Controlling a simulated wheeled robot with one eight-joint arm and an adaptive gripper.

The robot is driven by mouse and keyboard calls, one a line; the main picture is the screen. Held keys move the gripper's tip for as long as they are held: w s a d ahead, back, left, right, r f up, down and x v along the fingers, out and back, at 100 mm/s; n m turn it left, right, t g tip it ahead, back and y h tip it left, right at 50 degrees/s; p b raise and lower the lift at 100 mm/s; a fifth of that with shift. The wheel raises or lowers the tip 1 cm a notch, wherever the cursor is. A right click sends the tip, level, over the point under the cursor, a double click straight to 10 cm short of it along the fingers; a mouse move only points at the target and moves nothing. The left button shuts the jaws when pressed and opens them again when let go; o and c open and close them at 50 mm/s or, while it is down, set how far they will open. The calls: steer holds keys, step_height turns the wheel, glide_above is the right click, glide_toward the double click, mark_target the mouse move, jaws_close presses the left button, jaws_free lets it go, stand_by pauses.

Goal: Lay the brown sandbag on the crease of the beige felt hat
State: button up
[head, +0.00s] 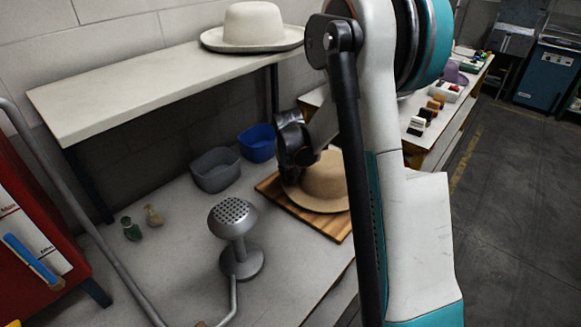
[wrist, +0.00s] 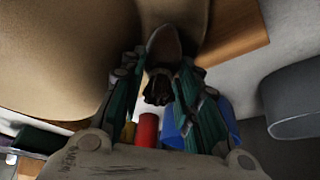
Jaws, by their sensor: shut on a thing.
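The beige felt hat (head: 325,182) sits on a wooden board (head: 270,186) on the bench, its right side hidden by my arm. In the wrist view the hat (wrist: 60,50) fills the upper left. My gripper (head: 288,172) is at the hat's left side, by the crown and brim. In the wrist view my gripper (wrist: 163,75) is shut on the brown sandbag (wrist: 165,46), which sits between the fingertips, close to the hat. I cannot tell if the bag touches the hat. The crease is not clearly visible, and the head view does not show the bag clearly.
A grey bin (head: 215,170) and a blue bin (head: 256,143) stand behind the board. A steamer with a perforated head (head: 232,215) stands in front left. A white hat (head: 253,26) rests on a shelf (head: 130,92) above. Small bottles (head: 131,229) stand at left.

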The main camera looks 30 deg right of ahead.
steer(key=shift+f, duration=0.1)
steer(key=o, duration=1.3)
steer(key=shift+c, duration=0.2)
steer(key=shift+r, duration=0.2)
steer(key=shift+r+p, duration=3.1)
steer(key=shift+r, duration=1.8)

◇ ◇ ◇ ◇ ◇ ◇ ◇

■ Problem description
Exclude the images, then output the data above word for word.

■ Answer for the task
Controlling a simulated wheeled robot with one eight-joint arm and an adaptive gripper.

The robot is driven by mouse and keyboard calls, one a line; the main picture is the screen. Held keys move the gripper's tip for as long as they are held: w s a d ahead, back, left, right, r f up, down and x v along the fingers, out and back, at 100 mm/s; n m turn it left, right, t g tip it ahead, back and y h tip it left, right at 50 degrees/s; p b raise and lower the lift at 100 mm/s; a fifth of that with shift. The wheel raises or lowers the tip 1 cm a notch, wherever the cursor is. A right click sends the tip, level, over the point under the cursor, a double click straight to 10 cm short of it along the fingers; a mouse move only points at the target and moves nothing. The left button shuts the jaws when pressed and opens them again when let go; o and c open and close them at 50 mm/s or, while it is down, set how far they will open. The calls: steer holds keys, step_height turns the wheel, glide_above is the right click, glide_toward the double click, mark_target the mouse move, jaws_close presses the left button, jaws_free lets it go, stand_by pauses.

Goal: Lay the brown sandbag on the crease of the beige felt hat
State: button up
[head, +0.00s] 
[wrist, +0.00s] 
Jaws, by their sensor: shut on a thing.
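The beige felt hat (head: 325,182) sits on a wooden board (head: 270,186) on the bench, its right side hidden by my arm. In the wrist view the hat (wrist: 60,50) fills the upper left. My gripper (head: 288,172) is at the hat's left side, by the crown and brim. In the wrist view my gripper (wrist: 163,75) is shut on the brown sandbag (wrist: 165,46), which sits between the fingertips, close to the hat. I cannot tell if the bag touches the hat. The crease is not clearly visible, and the head view does not show the bag clearly.
A grey bin (head: 215,170) and a blue bin (head: 256,143) stand behind the board. A steamer with a perforated head (head: 232,215) stands in front left. A white hat (head: 253,26) rests on a shelf (head: 130,92) above. Small bottles (head: 131,229) stand at left.

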The main camera looks 30 deg right of ahead.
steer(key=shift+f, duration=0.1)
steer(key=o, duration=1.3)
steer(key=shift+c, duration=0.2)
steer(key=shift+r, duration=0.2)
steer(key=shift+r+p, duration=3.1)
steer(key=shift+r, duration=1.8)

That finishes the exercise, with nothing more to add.